Brief
Note each line that includes the word "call". Copy those lines.

Source excerpt

= = =

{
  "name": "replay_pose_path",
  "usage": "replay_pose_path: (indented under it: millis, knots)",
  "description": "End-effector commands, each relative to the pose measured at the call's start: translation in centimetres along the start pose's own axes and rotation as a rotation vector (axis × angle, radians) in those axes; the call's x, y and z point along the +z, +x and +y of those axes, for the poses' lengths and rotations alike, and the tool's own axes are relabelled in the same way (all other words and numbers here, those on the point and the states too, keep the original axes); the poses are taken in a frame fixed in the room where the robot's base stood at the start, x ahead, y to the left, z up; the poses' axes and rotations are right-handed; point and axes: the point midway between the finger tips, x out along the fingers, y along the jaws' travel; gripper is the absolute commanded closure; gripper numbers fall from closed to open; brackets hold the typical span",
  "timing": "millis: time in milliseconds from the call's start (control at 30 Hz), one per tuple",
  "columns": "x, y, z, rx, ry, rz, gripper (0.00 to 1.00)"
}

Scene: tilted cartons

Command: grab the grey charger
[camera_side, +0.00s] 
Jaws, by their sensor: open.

= = =

Right answer
  "description": "End-effector commands, each relative to the pose measured at the call's start: translation in centimetres along the start pose's own axes and rotation as a rotation vector (axis × angle, radians) in those axes; the call's x, y and z point along the +z, +x and +y of those axes, for the poses' lengths and rotations alike, and the tool's own axes are relabelled in the same way (all other words and numbers here, those on the point and the states too, keep the original axes); the poses are taken in a frame fixed in the room where the robot's base stood at the start, x ahead, y to the left, z up; the poses' axes and rotations are right-handed; point and axes: the point midway between the finger tips, x out along the fingers, y along the jaws' travel; gripper is the absolute commanded closure; gripper numbers fall from closed to open; brackets hold the typical span",
  "timing": "millis: time in milliseconds from the call's start (control at 30 Hz), one per tuple",

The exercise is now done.